Data items:
▼

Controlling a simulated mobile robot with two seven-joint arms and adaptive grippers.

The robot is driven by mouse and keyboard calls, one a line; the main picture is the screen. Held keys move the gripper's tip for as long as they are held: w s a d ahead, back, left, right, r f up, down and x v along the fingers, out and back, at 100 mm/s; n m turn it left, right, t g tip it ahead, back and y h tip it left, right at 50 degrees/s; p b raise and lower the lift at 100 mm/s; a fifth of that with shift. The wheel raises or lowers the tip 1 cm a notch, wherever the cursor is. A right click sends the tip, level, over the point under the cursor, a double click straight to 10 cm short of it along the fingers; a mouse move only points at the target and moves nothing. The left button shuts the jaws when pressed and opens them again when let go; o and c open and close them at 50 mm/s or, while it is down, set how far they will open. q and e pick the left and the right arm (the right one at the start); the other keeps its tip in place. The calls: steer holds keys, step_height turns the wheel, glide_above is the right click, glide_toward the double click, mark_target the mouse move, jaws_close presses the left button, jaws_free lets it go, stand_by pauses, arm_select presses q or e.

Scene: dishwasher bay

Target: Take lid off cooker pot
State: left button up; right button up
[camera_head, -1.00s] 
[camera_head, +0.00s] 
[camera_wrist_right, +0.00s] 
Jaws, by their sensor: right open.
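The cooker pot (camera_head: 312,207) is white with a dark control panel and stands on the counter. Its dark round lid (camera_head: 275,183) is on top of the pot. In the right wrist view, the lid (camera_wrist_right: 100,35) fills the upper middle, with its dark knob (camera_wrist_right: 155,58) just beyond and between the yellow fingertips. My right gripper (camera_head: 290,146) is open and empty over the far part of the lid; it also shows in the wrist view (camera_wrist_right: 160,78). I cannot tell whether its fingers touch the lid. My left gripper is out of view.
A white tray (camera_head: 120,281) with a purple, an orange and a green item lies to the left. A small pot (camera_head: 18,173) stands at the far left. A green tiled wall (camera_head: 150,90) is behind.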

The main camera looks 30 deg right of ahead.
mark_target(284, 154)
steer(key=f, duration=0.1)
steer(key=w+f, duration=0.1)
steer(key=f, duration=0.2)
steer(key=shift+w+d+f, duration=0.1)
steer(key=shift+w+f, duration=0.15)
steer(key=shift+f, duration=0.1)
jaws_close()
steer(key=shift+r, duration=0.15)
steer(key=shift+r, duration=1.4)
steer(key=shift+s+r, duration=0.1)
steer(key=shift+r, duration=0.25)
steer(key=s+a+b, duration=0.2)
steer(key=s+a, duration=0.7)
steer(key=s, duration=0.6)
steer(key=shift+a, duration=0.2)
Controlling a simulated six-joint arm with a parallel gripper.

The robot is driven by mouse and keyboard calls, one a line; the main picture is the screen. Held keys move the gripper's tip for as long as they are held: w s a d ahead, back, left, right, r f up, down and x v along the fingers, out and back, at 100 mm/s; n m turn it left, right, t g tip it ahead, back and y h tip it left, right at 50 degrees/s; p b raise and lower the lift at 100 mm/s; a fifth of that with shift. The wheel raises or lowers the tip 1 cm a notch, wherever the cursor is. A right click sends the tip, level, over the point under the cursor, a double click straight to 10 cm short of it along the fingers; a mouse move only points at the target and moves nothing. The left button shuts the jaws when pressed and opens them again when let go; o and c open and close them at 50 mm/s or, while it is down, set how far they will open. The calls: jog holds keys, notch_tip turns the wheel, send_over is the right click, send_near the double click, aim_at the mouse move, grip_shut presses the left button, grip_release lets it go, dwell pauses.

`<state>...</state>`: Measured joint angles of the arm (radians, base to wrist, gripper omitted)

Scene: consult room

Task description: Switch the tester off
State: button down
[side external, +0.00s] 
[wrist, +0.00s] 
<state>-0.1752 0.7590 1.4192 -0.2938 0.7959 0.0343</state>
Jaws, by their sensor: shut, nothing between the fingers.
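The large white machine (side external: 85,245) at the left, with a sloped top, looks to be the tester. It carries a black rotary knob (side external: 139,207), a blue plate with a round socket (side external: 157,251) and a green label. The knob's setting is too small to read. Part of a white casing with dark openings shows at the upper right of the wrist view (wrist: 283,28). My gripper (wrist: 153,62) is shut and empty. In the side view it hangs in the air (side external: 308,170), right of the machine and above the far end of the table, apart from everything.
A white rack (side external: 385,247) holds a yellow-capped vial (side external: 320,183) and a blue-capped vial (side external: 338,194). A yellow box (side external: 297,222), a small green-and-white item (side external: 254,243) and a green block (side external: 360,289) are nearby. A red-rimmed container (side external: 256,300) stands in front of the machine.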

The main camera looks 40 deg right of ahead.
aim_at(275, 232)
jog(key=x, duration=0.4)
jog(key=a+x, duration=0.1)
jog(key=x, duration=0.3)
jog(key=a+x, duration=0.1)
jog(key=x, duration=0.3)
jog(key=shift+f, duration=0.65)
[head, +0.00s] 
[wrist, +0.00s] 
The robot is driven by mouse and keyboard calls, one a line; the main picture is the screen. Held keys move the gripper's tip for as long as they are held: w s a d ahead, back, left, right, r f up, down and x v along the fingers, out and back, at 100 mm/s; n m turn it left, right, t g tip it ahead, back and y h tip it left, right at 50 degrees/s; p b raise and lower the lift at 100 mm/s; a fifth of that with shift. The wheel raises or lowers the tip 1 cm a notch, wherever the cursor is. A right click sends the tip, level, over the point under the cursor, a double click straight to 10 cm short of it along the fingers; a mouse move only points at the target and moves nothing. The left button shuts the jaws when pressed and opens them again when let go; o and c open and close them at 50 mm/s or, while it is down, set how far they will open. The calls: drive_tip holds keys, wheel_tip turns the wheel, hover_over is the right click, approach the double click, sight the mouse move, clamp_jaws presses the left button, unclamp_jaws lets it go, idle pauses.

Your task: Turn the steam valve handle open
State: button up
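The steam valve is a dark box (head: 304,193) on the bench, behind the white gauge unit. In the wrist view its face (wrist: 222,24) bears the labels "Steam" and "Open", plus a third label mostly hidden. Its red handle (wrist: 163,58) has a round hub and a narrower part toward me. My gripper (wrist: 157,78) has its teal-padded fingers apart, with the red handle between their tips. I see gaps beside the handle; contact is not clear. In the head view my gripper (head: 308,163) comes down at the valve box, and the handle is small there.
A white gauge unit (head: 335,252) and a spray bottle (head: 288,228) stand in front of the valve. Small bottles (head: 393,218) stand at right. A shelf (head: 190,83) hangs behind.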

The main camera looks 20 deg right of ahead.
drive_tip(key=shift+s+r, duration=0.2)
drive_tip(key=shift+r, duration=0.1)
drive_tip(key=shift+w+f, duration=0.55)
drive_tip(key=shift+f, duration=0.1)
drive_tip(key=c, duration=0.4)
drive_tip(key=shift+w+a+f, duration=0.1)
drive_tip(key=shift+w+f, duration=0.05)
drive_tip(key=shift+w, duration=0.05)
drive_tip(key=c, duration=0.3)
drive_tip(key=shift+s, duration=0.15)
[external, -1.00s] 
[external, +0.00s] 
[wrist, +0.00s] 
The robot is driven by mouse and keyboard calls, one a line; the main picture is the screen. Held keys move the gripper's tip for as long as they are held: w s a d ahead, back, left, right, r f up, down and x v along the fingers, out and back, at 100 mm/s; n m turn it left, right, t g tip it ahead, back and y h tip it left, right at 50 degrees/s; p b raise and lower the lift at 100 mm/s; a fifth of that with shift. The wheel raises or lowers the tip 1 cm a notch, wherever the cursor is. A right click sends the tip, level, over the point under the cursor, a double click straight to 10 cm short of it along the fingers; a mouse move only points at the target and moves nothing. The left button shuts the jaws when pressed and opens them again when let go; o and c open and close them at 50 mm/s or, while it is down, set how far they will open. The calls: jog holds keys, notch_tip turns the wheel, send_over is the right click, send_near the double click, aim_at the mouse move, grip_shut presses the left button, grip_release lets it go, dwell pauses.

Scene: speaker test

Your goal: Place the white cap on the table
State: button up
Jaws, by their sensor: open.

▲

Requirements:
Of the lines above, how many hold the word "Scene"? Say the number alone.

Answer:
3